Philip Roth escreve romances em que a história, um turbilhão impessoal e aleatório, desmancha e desarranja a vida de pessoas medianas. Não raro seus livros terminam com alguém enlouquecendo. Em Pastoral Americana, uma alcoólatra tenta furar o pai do protagonista com um garfo durante um jantar. Em A Marca Humana, um veterano do Vietnã com problemas psiquiátricos força um acidente de carro que mata a sua ex-mulher e o protagonista. Em Complô contra a América, Evelyn, uma tia arrivista de Roth que se casa com o rabino Bengelsdorf, invade a casa da irmã quando a situação política se deteriora – e se esconde no sótão, convencida de que alguém virá matá-la. Todas as tragédias individuais têm como pano de fundo algum acontecimento coletivo, seja a Guerra do Vietnã, o movimento pelos direitos civis ou um regime fascista hipotético.
Há algo um pouco sádico nisso que, à primeira vista, parece uma forma de fatalismo: a História marchando indiferente ao sofrimento de cada indivíduo. Mas o método artístico de Roth ressalta um ponto fundamental: o de que mesmo a vontade individual de um tirano é condicionada por movimentos mais abstratos, erráticos e imprevisíveis.
Todas as medidas oficiais que Lindbergh toma em Complô contra a América são embaladas em eufemismos. Não há campos de concentração, mas sim um “Agência para a Absorção Americana”, encarregado de “dar a oportunidade” para que judeus urbanos possam viver no Kentucky ou em outros estados rurais, e assim possam aprender a plantar e a colher (o diretor da agência é o rabino Bengelsdorf). Lindbergh não faz comentários explicitamente antissemitas enquanto está na Presidência. Quando é acusado de impor regras que na prática cerceiam a vida em comunidade dos judeus, expulsando-os das grandes cidades e forçando-os a se espalhar pelo país, ele simplesmente lê um discurso conciso reafirmando o seu comprometimento em deixar o país fora da guerra. Depois de criticar Lindbergh em seu programa de rádio e acabar sendo demitido por isso, o jornalista judeu Walter Winchell decide se tornar candidato (nanico) à Presidência, como forma de protesto. É assassinado por um extremista de direita durante um comício, e o que se segue é um levante antissemita liderado por grupos radicais. O déspota é a faísca, não a fogueira.

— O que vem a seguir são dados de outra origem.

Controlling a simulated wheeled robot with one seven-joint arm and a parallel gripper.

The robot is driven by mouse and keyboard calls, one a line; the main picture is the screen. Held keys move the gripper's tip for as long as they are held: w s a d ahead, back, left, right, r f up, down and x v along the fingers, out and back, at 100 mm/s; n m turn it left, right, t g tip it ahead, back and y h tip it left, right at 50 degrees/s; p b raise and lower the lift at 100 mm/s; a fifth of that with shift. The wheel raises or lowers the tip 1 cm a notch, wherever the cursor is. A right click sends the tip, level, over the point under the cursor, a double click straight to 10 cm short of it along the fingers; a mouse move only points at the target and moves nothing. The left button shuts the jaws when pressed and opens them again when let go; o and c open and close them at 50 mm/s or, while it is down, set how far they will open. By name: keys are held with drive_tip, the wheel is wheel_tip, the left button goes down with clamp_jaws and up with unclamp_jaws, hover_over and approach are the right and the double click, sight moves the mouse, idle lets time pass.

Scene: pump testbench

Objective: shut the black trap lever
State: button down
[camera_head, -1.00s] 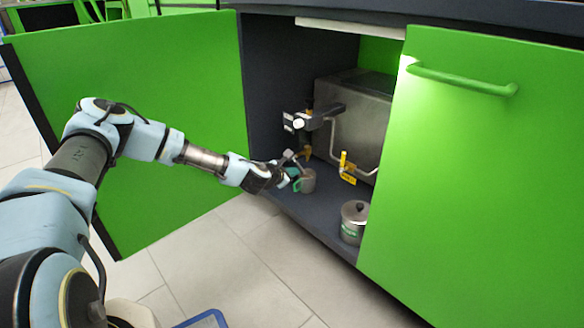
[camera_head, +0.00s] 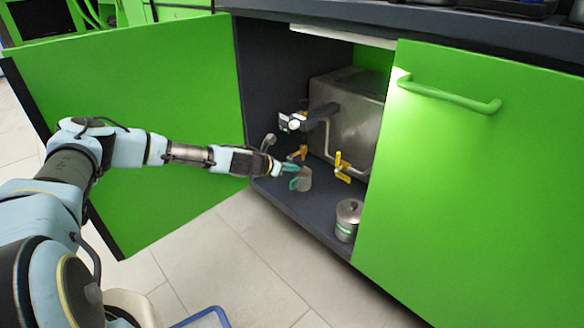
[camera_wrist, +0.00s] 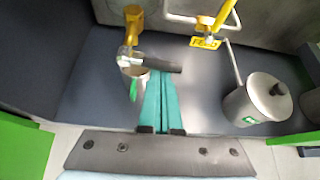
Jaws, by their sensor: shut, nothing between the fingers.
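In the wrist view the black trap lever (camera_wrist: 160,66) sticks out sideways to the right from a silver fitting (camera_wrist: 128,57) under a brass pipe piece (camera_wrist: 134,18). My gripper (camera_wrist: 163,76) is shut and empty, its teal fingers side by side. The fingertips are right at the lever, overlapping it in the picture; I cannot tell whether they touch. In the head view my gripper (camera_head: 292,168) reaches into the open cabinet beside the brass piece (camera_head: 300,152). The lever is not clear there.
A lidded metal pot (camera_head: 347,220) and yellow valve (camera_head: 342,168) are to the right. Green doors (camera_head: 130,110) flank the opening.

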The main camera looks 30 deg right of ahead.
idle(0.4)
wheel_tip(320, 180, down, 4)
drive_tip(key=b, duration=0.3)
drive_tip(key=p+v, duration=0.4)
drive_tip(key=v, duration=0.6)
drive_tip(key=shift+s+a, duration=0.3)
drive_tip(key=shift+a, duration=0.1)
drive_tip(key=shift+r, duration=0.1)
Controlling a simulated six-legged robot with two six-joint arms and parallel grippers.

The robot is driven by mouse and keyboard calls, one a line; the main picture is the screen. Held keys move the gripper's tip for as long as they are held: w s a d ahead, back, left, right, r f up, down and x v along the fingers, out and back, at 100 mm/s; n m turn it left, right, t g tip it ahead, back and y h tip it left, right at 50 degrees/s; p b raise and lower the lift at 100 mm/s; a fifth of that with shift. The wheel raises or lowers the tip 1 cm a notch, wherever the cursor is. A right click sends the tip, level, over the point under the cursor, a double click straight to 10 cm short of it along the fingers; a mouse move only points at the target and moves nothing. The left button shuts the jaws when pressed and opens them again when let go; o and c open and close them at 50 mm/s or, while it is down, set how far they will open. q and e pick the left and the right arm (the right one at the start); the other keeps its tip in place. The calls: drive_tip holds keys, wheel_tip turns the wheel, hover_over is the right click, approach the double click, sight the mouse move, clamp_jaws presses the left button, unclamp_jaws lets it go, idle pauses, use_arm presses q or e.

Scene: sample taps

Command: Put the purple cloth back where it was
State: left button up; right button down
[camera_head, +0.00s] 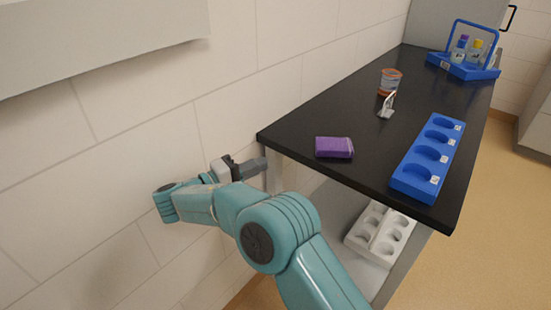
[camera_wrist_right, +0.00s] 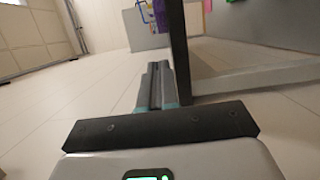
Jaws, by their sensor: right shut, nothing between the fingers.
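The purple cloth (camera_head: 334,147) lies folded as a small block on the black bench top (camera_head: 352,108), near its front left corner. A purple patch at the bench edge in the right wrist view (camera_wrist_right: 160,14) looks like the same cloth. My right gripper (camera_head: 262,166) is shut and empty. It is off the bench's left end, beside the corner and to the left of the cloth, not touching it. Its closed fingers also show in the right wrist view (camera_wrist_right: 155,85). My left gripper is not in view.
A blue holder with several round recesses (camera_head: 411,182) lies along the bench's right edge. A metal tap (camera_head: 387,105), an orange-lidded cup (camera_head: 390,80) and a blue carrier with bottles (camera_head: 463,68) stand farther back. A white rack (camera_head: 381,233) sits on the lower shelf. The wall is close on the left.

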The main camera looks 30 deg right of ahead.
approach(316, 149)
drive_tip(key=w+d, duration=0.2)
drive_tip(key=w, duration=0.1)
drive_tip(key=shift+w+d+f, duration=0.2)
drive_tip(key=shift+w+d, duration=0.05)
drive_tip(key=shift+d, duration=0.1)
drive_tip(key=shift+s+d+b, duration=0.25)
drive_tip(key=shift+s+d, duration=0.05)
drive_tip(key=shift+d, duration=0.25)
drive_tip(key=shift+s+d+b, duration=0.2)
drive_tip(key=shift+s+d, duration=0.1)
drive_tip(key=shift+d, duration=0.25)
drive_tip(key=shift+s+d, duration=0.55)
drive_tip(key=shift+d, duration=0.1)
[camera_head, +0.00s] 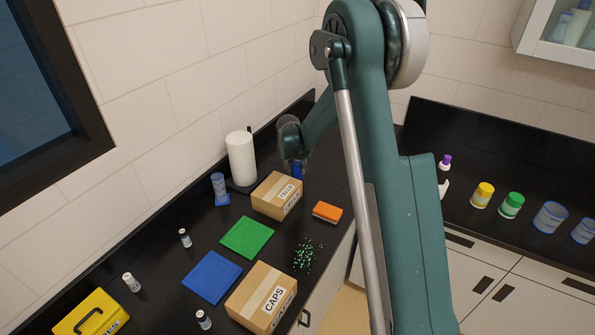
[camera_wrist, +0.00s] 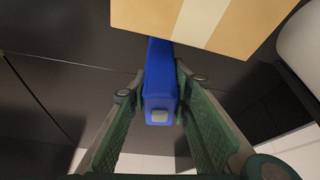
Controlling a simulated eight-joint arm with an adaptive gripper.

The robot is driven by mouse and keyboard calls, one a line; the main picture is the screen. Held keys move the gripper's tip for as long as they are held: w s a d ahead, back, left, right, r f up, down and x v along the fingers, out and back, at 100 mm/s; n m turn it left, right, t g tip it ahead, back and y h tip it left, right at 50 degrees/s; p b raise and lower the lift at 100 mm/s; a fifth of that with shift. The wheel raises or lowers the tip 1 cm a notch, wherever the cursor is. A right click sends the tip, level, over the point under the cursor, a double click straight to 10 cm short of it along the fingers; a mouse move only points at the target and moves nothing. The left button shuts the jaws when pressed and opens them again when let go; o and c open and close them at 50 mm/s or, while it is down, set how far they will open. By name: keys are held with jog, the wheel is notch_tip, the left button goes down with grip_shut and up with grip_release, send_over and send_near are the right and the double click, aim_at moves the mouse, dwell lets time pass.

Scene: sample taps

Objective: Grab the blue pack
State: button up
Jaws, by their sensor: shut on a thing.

No livro, o governo de Lindbergh acaba de forma banal, depois que ele decola com o seu avião e desaparece no ar, sem que a aeronave volte a ser localizada. O desaparecimento repentino é um fim consistente com o caos e a aleatoriedade que Roth prega em sua ficção; mas é também a parte mais defeituosa do livro, como se o autor tivesse ficado com preguiça de desatar o complicado nó político que ele mesmo criou. Após o sumiço de Lindbergh, os países Aliados e os do Eixo disseminam histórias de conspirações políticas, cada um tentando cooptar o governo americano como aliado na guerra. (Em vida – em sua “vida real” –, Lindbergh mudou a sua posição isolacionista após o ataque a Pearl Harbor, e, após um breve período no ostracismo, chegou a lutar pelos Estados Unidos no fim da Segunda Guerra.)
“O fascismo não estava com cara de acabar logo. Aliás, não está com cara de acabar nunca.” A mudança de tempo verbal nessa passagem escrita por Natalia Ginzburg, em seu romance Léxico Familiar, alude à imensa capacidade regenerativa do fascismo. O teatro fascista de fato nunca acaba; ele só incorpora novos elementos. É uma ameba que suga as tendências de cada geração, em vez de eliminá-las. Talvez Trump não seja um fascista no sentido mais puro da palavra, do mesmo modo que Mussolini ou Hitler o foram. Mas com sua antena para captar tendências do público e depois regurgitá-las, ele pode virar um, se lhe for conveniente.
Em Complô contra a América, pouco importa se Lindbergh é um nazista ou um “antissemita de jantar”: ele gera as condições para que a bagunça da história varra os planos dos personagens, e junto com eles a ilusão de uma democracia segura. Independentemente do que ocorrer em novembro próximo, a retórica de Trump já fez um estrago irreparável. “O pesadelo terminou. Lindbergh desapareceu e nossos problemas tiveram fim”, Roth diz no final do livro, “mas nunca mais eu reviveria aquele inabalável senso de segurança que eu possuía quando criança, inculcado em mim por uma grande república protetora e por pais ferozmente responsáveis.” O pesadelo acabara; o desamparo não.